• [TASK TO COMPLETE]: Under this line sits a listing. Repeat exactly and only its lines from the one holding "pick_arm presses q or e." through the one holding "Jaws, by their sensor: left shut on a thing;"; skip pictures.

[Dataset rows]
▽

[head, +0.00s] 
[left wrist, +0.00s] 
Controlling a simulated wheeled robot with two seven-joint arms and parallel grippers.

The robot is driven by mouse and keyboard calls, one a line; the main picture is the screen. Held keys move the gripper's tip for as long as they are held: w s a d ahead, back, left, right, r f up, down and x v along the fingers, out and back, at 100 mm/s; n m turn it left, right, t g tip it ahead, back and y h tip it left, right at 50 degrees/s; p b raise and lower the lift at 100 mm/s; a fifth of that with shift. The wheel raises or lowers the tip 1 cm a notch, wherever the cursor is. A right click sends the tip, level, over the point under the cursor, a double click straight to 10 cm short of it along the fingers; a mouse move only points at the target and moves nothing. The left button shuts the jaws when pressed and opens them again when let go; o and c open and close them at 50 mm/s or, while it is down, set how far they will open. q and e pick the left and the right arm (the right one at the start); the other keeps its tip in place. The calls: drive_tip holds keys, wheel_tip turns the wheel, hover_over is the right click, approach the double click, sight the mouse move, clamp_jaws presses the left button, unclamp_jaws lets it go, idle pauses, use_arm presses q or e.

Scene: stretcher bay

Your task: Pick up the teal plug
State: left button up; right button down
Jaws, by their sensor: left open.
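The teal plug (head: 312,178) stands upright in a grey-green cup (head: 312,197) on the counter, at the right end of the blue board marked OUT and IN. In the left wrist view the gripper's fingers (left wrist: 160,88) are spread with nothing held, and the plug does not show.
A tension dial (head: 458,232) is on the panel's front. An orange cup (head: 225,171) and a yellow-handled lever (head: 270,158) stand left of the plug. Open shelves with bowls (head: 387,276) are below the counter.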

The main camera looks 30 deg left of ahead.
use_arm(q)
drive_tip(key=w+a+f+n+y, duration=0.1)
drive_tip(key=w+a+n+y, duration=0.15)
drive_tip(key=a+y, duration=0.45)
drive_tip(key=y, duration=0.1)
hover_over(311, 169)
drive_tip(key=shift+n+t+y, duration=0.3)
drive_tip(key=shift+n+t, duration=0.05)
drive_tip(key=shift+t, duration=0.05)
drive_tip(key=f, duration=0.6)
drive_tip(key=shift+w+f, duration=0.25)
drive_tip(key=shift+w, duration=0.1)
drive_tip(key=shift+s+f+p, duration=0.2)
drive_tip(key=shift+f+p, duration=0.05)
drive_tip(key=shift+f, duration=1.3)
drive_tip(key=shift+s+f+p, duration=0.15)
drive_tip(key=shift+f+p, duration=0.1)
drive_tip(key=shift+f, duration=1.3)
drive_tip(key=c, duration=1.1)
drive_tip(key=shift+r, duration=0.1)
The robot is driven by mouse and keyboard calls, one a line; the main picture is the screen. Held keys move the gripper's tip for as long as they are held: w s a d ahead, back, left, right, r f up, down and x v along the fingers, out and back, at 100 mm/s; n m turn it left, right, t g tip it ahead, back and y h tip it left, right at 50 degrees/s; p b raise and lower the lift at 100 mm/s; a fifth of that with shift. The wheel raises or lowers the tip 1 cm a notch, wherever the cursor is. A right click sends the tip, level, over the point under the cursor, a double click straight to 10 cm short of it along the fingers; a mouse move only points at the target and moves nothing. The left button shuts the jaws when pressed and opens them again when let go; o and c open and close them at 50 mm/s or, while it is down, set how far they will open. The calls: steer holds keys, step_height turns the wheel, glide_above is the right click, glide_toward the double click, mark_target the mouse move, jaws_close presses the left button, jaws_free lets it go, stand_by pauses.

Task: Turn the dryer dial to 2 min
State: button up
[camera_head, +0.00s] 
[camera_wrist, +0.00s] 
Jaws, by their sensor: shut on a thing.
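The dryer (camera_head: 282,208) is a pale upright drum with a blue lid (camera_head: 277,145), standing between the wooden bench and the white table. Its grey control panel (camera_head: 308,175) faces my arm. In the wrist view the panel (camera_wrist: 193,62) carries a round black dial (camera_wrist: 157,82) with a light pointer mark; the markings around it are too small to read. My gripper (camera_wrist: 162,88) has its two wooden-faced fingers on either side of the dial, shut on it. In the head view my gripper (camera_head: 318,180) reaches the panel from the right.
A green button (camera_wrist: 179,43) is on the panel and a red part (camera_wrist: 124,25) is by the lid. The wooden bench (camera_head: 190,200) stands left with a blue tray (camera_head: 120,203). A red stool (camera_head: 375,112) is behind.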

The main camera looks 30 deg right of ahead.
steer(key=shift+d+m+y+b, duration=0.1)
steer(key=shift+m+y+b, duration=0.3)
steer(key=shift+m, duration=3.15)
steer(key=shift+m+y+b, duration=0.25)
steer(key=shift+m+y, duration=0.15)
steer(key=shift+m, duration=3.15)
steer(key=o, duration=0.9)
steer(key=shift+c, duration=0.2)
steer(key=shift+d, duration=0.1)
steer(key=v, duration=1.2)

△
▽

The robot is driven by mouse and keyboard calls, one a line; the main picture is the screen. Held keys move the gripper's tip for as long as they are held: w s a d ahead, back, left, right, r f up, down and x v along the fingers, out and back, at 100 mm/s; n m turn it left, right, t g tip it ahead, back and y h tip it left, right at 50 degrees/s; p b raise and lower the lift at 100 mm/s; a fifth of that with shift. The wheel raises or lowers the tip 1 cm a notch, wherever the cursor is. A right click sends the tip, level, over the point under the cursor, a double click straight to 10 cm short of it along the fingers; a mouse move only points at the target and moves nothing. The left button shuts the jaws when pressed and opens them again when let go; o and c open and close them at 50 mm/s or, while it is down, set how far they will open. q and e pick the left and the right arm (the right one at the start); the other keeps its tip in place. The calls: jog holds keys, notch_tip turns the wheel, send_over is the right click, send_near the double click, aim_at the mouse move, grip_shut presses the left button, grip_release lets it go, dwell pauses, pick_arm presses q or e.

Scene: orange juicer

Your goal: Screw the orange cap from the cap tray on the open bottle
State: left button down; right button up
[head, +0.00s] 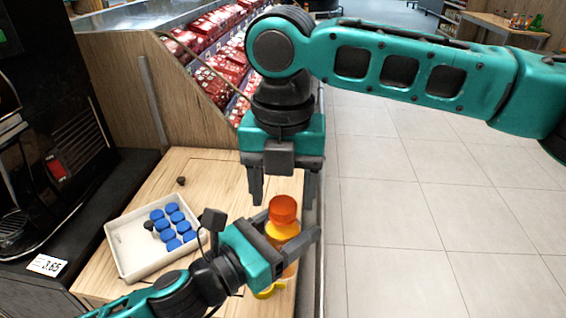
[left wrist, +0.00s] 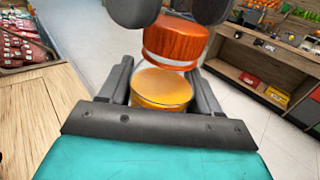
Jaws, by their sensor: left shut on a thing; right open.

△
▽

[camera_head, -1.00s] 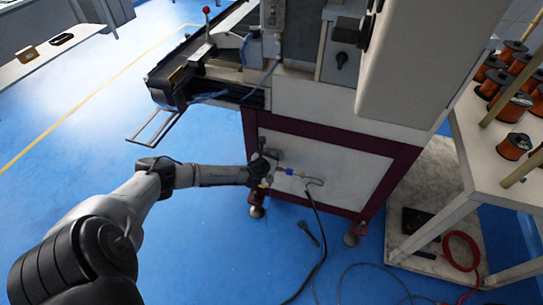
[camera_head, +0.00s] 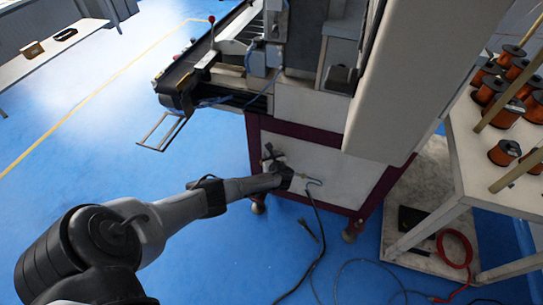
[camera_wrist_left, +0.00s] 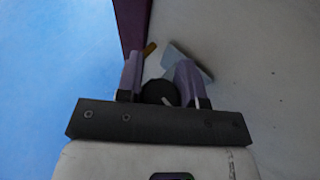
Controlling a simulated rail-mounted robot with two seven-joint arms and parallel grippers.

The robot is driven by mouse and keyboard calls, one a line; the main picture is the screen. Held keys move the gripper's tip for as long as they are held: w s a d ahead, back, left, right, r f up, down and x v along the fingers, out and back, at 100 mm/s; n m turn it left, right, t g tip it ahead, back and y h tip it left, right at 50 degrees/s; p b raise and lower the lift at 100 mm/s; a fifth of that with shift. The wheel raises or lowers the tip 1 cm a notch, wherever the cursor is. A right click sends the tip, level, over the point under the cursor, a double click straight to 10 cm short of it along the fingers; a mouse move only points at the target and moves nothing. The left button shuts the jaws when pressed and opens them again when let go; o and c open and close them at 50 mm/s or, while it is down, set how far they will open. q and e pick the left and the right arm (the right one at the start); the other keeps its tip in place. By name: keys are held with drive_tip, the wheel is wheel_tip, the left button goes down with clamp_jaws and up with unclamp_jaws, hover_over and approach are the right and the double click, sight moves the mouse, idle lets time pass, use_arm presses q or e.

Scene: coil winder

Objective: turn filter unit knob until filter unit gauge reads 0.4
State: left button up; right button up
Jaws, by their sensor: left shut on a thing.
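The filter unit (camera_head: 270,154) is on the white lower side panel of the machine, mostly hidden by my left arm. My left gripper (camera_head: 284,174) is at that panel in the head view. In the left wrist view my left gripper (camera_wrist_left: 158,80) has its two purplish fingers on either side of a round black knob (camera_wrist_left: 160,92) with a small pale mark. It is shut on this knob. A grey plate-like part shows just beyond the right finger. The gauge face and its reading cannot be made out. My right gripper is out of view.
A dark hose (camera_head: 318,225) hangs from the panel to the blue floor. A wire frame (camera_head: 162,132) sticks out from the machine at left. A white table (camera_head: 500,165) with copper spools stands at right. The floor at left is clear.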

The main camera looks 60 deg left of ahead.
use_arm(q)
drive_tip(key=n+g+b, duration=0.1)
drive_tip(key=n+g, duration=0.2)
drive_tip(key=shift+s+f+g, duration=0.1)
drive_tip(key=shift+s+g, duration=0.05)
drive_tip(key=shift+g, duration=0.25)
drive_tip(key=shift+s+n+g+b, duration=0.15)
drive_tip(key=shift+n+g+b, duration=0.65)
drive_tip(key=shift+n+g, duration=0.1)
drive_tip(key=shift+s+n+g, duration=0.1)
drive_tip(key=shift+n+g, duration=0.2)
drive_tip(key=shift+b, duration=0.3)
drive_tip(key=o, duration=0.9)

△

• [SOLUTION]:
The robot is driven by mouse and keyboard calls, one a line; the main picture is the screen. Held keys move the gripper's tip for as long as they are held: w s a d ahead, back, left, right, r f up, down and x v along the fingers, out and back, at 100 mm/s; n m turn it left, right, t g tip it ahead, back and y h tip it left, right at 50 degrees/s; p b raise and lower the lift at 100 mm/s; a fifth of that with shift. The wheel raises or lowers the tip 1 cm a notch, wherever the cursor is. A right click sends the tip, level, over the point under the cursor, a double click straight to 10 cm short of it along the fingers; a mouse move only points at the target and moves nothing. The left button shuts the jaws when pressed and opens them again when let go; o and c open and close them at 50 mm/s or, while it is down, set how far they will open. q and e pick the left and the right arm (the right one at the start); the other keeps its tip in place. The calls: jog holds keys, notch_tip turns the wheel, send_over is the right click, send_near the double click, aim_at the mouse move, grip_shut presses the left button, grip_release lets it go, dwell pauses, pick_arm presses q or e.

Scene: orange juicer

Your goal: Screw the orange cap from the cap tray on the open bottle
State: left button down; right button up
[head, +0.00s] 
[left wrist, +0.00s] 
Jaws, by their sensor: left shut on a thing; right open.

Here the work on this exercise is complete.